« Barrès répondait à qui lui demandait ce dont il souffrait le plus à la Chambre : « De voter avec mon parti ». André Gide
Il s’agit là d’une vertu mal considérée, jetée dans la fosse du négatif, à croire que des millénaires de soumission nous ont définitivement condamnés à obéir à tout ce qui commande, décide et punit : la nature, la famille, la convention, l’Église, la morale, les voisins, la police… A chacun de ces ordres nous pouvions refuser de nous soumettre – nous ne l’avons pas fait.
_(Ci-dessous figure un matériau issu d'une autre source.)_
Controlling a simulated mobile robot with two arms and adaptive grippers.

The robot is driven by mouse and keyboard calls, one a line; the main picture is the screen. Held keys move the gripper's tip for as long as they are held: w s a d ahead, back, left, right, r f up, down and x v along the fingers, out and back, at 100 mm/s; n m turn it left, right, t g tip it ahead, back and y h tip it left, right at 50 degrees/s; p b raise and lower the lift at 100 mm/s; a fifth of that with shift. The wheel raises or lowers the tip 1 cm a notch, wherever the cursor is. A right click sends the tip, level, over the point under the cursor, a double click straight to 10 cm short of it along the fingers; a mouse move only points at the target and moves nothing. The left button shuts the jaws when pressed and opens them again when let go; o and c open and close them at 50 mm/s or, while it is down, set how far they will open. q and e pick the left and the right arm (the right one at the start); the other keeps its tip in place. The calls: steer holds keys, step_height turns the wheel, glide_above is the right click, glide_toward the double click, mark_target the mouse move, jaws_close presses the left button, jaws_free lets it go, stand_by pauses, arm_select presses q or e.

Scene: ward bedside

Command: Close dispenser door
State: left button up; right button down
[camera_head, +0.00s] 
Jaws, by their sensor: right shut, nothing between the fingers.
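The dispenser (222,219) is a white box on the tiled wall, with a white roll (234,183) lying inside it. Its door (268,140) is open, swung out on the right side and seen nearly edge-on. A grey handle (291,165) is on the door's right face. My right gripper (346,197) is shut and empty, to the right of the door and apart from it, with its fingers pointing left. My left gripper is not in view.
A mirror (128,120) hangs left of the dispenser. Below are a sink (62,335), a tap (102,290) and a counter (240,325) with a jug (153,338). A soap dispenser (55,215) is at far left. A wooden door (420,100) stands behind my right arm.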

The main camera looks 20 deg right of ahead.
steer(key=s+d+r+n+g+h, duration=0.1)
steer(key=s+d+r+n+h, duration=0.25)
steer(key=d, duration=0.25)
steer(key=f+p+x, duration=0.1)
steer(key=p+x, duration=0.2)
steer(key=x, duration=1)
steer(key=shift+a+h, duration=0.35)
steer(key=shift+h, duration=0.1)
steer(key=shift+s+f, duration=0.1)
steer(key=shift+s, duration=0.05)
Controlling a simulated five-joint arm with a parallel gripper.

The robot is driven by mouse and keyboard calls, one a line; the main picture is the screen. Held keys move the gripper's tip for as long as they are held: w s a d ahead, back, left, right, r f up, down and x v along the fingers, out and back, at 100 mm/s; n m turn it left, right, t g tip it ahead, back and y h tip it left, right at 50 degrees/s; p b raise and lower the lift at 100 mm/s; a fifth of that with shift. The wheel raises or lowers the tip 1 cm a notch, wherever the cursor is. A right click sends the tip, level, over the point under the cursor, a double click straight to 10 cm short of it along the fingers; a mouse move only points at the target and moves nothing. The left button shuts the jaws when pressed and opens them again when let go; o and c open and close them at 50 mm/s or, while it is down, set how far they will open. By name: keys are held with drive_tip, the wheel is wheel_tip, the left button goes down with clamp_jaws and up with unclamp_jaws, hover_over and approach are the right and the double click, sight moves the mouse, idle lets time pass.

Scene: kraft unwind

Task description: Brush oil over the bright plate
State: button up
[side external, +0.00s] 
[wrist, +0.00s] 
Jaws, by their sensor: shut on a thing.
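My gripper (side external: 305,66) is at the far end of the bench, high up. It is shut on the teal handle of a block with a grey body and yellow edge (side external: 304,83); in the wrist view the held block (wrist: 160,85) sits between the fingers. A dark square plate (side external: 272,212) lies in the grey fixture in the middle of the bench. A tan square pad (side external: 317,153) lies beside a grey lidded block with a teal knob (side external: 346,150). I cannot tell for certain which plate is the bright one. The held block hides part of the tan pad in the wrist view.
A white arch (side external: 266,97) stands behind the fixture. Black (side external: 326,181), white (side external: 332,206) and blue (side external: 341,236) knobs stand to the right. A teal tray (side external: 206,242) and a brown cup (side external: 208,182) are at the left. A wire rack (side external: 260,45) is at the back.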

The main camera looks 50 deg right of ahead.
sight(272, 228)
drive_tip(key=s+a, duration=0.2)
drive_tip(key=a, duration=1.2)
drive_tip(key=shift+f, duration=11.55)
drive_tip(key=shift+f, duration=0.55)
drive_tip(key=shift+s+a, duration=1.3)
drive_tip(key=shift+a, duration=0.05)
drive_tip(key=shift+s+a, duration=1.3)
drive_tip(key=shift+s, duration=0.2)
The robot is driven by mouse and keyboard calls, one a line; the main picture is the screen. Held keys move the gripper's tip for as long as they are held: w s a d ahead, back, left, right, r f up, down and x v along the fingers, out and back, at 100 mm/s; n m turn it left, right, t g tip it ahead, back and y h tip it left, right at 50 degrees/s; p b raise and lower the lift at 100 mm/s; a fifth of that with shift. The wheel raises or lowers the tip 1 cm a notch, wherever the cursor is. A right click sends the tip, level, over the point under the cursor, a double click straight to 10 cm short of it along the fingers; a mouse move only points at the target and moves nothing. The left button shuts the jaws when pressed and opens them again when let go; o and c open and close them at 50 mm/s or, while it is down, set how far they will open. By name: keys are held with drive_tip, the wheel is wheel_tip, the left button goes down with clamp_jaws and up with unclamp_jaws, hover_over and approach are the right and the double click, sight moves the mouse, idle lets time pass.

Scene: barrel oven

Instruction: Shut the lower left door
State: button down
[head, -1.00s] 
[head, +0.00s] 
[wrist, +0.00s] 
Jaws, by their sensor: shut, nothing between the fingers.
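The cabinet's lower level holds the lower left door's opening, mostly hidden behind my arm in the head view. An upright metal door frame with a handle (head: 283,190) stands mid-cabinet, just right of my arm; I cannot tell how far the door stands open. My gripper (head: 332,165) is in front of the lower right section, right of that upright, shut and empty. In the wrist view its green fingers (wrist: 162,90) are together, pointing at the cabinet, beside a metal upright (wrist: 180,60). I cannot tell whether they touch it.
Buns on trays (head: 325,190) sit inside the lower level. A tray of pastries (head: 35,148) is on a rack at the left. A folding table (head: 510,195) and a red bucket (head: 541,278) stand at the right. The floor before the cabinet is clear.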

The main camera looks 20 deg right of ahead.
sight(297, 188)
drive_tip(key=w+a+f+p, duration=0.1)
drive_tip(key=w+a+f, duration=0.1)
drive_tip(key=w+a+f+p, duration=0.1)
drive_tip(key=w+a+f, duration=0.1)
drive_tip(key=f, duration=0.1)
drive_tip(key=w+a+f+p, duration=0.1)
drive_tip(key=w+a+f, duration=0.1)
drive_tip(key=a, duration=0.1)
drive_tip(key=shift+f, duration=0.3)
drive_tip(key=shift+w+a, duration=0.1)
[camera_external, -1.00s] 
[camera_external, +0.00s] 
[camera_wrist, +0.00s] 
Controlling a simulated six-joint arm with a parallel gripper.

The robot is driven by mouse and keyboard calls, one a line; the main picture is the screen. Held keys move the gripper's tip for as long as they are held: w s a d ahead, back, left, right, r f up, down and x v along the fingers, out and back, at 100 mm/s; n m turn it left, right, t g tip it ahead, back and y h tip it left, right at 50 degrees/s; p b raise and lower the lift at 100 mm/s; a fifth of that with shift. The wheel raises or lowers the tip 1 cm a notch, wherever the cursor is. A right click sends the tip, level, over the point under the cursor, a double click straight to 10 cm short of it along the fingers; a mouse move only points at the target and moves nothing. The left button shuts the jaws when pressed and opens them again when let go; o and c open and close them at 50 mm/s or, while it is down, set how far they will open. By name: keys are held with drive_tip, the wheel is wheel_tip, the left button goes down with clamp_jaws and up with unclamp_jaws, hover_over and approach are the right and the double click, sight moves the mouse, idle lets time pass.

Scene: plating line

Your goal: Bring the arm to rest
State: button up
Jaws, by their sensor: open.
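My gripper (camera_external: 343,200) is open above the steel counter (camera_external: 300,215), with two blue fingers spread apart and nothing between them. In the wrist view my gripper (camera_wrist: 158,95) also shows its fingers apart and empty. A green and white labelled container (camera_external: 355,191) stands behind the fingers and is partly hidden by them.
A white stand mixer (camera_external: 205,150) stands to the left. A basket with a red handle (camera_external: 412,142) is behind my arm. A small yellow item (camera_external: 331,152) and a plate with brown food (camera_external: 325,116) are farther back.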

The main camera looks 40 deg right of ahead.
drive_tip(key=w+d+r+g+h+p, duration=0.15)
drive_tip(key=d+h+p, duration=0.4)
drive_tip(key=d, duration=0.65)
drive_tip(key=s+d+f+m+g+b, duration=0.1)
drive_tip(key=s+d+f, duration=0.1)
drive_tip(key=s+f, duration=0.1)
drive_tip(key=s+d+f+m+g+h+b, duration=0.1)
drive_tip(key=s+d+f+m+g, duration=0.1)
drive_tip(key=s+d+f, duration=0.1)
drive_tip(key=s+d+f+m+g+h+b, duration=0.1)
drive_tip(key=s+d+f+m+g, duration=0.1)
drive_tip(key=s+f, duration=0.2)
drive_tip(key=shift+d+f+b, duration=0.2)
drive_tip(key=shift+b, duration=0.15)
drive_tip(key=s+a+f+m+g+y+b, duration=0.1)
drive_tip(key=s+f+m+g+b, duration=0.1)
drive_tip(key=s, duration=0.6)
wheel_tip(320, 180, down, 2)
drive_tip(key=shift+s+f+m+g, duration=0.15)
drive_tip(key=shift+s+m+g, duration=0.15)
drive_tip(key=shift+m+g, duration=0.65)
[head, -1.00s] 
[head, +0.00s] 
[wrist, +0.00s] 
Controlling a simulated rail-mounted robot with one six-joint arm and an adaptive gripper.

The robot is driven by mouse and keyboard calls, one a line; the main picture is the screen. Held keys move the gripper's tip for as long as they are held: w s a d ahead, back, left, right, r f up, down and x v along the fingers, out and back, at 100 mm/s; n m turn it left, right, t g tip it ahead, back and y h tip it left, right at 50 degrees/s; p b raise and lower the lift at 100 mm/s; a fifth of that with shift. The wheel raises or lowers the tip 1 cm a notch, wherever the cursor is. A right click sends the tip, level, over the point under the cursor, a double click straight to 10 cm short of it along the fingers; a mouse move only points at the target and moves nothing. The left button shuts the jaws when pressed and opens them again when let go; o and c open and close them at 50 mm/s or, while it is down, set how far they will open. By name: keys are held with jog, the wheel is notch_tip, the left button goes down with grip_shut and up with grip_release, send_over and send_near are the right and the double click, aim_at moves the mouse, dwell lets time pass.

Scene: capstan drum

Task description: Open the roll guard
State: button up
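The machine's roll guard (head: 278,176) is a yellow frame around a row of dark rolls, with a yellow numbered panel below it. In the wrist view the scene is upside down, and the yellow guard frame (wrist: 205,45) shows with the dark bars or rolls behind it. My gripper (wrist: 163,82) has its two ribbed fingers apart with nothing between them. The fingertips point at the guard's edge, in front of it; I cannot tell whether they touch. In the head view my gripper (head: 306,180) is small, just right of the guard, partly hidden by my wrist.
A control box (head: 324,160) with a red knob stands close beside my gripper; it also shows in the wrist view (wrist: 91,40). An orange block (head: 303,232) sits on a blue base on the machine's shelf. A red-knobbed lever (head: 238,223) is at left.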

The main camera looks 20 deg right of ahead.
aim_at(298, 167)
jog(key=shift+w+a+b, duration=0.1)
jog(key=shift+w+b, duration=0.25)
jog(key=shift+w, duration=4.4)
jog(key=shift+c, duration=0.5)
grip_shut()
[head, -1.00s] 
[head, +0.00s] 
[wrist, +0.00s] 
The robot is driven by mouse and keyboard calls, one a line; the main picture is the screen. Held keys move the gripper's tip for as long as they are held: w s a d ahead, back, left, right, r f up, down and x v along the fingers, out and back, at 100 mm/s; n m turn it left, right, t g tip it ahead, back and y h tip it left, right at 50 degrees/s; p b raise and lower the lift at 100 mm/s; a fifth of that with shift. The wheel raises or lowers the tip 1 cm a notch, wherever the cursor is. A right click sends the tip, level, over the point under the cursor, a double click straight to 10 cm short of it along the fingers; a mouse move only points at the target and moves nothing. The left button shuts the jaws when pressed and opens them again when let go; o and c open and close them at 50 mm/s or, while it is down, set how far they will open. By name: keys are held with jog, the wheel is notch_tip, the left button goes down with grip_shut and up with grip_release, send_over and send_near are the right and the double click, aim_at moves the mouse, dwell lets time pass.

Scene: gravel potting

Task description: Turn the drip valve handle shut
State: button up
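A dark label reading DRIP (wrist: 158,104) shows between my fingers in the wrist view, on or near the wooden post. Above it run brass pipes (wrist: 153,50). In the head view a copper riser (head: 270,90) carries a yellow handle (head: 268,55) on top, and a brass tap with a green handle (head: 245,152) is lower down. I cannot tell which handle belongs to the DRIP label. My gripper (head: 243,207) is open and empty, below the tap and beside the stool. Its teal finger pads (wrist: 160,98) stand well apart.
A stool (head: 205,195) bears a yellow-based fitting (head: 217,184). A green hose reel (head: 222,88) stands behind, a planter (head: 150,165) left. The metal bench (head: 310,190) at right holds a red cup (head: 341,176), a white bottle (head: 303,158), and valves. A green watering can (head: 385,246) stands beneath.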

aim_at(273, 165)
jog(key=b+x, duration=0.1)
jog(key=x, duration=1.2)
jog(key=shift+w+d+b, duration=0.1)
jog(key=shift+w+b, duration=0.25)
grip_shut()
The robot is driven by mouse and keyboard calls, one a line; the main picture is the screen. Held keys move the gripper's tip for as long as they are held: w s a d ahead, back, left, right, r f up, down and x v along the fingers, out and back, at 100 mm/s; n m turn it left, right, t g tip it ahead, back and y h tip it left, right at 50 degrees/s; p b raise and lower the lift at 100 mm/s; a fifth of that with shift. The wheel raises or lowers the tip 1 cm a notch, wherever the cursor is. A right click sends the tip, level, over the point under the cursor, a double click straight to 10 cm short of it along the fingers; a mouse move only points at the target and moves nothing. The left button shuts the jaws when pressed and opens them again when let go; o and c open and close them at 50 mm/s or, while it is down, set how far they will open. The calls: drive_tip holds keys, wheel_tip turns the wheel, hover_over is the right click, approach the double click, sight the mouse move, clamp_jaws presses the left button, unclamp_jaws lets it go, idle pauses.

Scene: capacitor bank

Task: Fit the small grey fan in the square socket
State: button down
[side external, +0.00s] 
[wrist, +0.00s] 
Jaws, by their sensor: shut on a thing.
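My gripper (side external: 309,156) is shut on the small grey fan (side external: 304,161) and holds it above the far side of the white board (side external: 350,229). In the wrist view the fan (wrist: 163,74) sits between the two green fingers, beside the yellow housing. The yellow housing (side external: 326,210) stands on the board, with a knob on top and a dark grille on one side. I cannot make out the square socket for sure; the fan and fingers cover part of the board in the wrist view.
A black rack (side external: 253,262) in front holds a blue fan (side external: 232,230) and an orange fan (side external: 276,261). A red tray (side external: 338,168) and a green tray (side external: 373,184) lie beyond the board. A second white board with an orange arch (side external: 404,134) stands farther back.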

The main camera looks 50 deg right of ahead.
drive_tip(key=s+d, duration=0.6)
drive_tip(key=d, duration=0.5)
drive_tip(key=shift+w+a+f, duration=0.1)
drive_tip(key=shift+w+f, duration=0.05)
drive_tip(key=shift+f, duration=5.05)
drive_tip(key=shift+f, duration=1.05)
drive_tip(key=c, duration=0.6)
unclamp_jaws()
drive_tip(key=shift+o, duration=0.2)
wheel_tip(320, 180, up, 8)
Il y a là un mystère. La transgression est-elle impossible ? Elle est dangereuse, sûrement, mais pas plus que la vie elle-même, toujours en péril. Imaginons un instant que Moïse soit descendu de la Montagne avec un code de la désobéissance. Le refus comme réponse et la liberté comme contrat. L’incroyance, l’homosexualité, l’oisiveté, le blasphème, l’avortement, l’errance comme autant de droits raisonnables. La masturbation ne rend pas sourd, le meurtre n’est pas toujours un crime… Plus de Sodome ni de Gomorrhe, plus de Ninive réduite en cendres. La soumission comme faute. La résignation comme délit. Certes, ce ne serait pas facile à vivre, mais la liberté est-elle du domaine de la facilité ? Dans un hangar d’entraînement de parachutistes, dans la France contemporaine, un grand calicot : « Désobéir c’est trahir ». En oubliant simplement que trahir c’est traduire. Et De Gaulle, condamné à mort ? Et Moulin, préfet de la République ? La désobéissance est parfois le seul chemin pour parvenir au mérite de soi-même, à la dignité. La mort pour avoir suivi ce chemin ? Soit ! Et qu’ont-ils fait : Galilée, Jeanne d’Arc, Hugo, Madame de Staël, Gavroche, La Fayette, Spinoza, Antigone, Georges Mandel, Simone Veil, Sénèque, Louise Michel, De Gaulle, Manouchian, Angela Davis, Schoelcher, l’immense cohorte de celles et ceux qui ont – un jour – réfléchi avant d’obéir ? Qu’ont-ils fait, les refuzniks, les boat people, tous les maquisards du monde pour échapper à la folie du pouvoir, à son goût du sang ? Pendant de très nombreux siècles, dans de très nombreux pays, pour toutes sortes de raisons, la soumission a été la règle. Sous peine de bannissement ou de mort. Peut-on envisager le jour où les satrapes, les commissaires du peuple, les inquisiteurs, les polices secrètes, les directeurs de conscience, n’auront plus le dernier mot ? Et pourtant elle tourne, Eppur si muove ! Le murmure de Galilée est un soupir de la conscience…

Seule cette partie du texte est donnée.